C’est à Tlemcen que j’ai passé le 1er janvier de l’année 1900, sans que j’aie pu savoir d’ailleurs, parmi les avis divers des gens disposant de ces choses-là, si j’étais encore dans le dix-neuvième ou déjà dans le vingtième siècle. Nous avons discuté gravement la question, en bons Parisiens, dans la nuit de la Saint-Sylvestre, autour d’une table amicale où fumait le samovar et où respirait un bon air de France. Le lendemain, malgré un sirocco qui arrachait les toits, déracinait les arbres, et qui me rappelait vraiment trop les rafales de l’Escurial, j’étais jeté en Tlemcen, c’est-à-dire en pleine Afrique.
Pas une minute d’hésitation ni de désillusion : la réalité était à la hauteur du rêve et, du premier contact, elle m’empoignait. Le trop court séjour que j’ai fait à Tlemcen a été une course haletante de colline en colline, de mosquée en mosquée, de quartier en quartier, ou, pour mieux dire, de ville en ville ; car Tlemcen, au cours de sa tragique histoire, s’est déplacée plusieurs fois, cherchant un endroit où s’arrêter et se reposer définitivement, et ne le trouvant jamais.

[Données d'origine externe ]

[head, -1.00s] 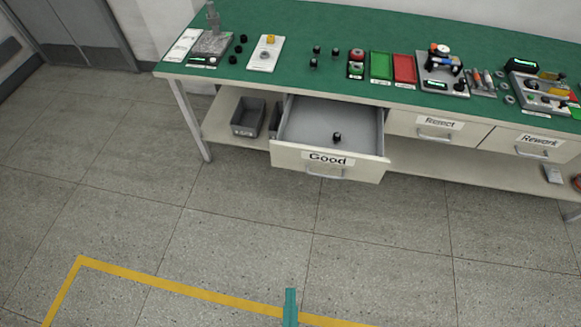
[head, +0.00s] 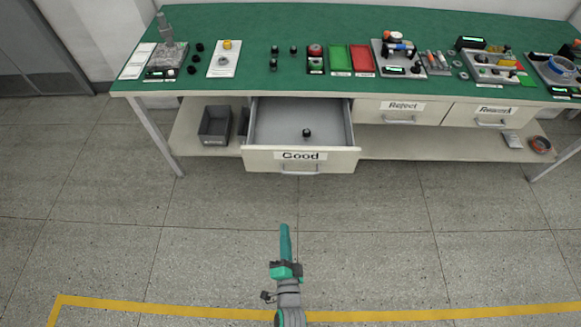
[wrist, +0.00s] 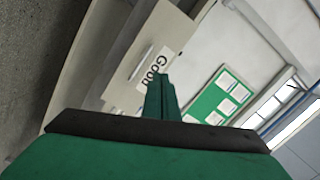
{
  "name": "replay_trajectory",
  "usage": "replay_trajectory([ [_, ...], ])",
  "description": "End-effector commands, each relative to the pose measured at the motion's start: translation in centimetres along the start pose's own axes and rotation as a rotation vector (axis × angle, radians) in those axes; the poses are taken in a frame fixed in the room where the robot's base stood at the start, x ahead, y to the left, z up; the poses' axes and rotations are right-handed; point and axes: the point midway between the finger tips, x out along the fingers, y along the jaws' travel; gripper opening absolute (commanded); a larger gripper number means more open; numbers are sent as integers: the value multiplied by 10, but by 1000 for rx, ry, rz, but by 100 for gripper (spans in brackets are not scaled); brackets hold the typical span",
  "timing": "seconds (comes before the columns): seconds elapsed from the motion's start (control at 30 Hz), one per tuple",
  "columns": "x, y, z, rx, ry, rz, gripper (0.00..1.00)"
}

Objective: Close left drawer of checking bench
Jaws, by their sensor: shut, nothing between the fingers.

Elle s’est promenée pendant des siècles, de Sebdou en Agadyr, d’Agadyr en Tagrath, de Tagrath en Mansourah, de Mansourah en Tlemcen, et, comme les capitales, elle est la ville aux sept collines.
Aujourd’hui, à demi couchée sur les pentes des coteaux, au pied de la magnifique plateforme à pic qui la domine, vêtue de la forêt des oliviers, des cerisiers, des amandiers, des orangers, des platanes et des chênes, Tlemcen étend devant elle, dans la plaine rousse et verte, le tapis naissant des céréales, l’alignement des vignes et l’ombre fine des vergers. Elle répand sur les molles collines, d’abord, les cubes de ses marabouts semés dans la campagne, puis les toits rouges des fermes et des villas, puis les gradins étagés de ses maisons blanches, et enfin, tout en haut, les minarets et les dômes de ses trente mosquées.
Ce n’est pas la mort, c’est plutôt le sommeil d’une grande et belle ville ; on sent poindre en elle et hors d’elle comme le frémissement d’une prospérité latente. Sur les pentes bruit partout le gazouillis des eaux, si précieuses en terre d’Afrique. Et c’est le chant universel qui dit la fécondité, la joie et l’espérance. Les poètes arabes, qui ont tant aimé Tlemcen, ont célébré ses eaux et cette fameuse fontaine de Lourit, qui est comme une Vaucluse africaine.